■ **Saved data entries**
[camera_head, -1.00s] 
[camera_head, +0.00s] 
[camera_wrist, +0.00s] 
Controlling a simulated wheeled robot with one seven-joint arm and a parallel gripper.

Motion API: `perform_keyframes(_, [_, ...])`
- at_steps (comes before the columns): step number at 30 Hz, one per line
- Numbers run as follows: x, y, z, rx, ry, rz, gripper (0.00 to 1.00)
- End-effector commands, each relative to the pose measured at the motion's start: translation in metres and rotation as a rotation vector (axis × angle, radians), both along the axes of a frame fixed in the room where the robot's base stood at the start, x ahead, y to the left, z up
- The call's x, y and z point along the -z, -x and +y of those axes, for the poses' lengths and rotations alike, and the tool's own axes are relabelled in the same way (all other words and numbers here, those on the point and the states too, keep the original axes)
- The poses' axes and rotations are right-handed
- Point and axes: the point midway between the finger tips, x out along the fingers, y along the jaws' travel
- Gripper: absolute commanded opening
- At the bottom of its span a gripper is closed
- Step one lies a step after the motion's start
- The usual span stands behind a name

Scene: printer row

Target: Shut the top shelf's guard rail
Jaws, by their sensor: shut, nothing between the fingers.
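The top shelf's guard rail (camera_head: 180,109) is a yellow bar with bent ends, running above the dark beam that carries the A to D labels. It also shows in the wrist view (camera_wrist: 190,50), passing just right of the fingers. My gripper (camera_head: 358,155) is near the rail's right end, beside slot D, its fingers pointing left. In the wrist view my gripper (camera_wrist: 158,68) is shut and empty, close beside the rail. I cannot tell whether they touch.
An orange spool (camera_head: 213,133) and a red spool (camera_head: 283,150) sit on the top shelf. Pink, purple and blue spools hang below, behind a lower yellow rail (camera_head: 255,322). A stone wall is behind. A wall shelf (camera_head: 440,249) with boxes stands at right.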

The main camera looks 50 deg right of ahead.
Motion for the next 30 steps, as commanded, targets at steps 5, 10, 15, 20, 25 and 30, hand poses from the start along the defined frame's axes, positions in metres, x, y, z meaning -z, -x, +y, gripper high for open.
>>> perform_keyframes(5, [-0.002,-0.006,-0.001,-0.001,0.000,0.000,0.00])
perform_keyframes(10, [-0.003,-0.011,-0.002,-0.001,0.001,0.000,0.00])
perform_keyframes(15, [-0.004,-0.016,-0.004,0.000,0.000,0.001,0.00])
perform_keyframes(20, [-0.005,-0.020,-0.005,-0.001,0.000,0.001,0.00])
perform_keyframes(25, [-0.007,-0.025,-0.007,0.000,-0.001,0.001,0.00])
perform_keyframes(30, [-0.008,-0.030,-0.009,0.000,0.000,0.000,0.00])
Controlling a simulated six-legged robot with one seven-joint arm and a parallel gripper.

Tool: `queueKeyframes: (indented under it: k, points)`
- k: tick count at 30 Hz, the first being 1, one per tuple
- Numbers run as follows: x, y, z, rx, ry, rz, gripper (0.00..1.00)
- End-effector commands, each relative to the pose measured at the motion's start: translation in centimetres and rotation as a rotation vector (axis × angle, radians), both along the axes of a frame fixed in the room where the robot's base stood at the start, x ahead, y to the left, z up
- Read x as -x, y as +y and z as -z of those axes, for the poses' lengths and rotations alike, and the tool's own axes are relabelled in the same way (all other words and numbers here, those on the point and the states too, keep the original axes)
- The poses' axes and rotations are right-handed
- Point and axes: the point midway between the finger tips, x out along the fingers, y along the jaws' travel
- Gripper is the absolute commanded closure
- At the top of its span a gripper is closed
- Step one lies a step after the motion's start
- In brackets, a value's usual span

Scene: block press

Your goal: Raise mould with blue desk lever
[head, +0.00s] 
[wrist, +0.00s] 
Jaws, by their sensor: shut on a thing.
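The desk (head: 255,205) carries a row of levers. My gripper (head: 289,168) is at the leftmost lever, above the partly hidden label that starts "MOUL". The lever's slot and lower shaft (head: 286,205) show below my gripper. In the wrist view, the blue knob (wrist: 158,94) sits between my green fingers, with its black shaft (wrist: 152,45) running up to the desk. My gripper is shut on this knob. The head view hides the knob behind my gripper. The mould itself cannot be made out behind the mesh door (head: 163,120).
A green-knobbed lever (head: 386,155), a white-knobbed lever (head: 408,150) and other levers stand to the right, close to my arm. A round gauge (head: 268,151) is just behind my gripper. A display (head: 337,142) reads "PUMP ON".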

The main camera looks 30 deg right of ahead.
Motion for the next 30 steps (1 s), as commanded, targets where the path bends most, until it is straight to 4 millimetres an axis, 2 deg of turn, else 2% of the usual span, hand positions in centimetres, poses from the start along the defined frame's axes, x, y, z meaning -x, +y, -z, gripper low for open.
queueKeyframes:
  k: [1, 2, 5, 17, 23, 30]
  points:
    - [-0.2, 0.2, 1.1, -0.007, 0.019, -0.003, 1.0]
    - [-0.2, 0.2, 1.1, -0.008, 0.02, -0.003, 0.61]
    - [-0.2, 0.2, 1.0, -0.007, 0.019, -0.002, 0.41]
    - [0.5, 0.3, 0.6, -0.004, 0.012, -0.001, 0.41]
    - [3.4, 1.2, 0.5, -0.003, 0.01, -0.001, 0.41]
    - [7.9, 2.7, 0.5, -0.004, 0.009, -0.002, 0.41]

■ **EXERCISE**
From the entries above, collect every line with the string "closed" in it.

■ **EXERCISE ANSWER**
- At the bottom of its span a gripper is closed
- At the top of its span a gripper is closed

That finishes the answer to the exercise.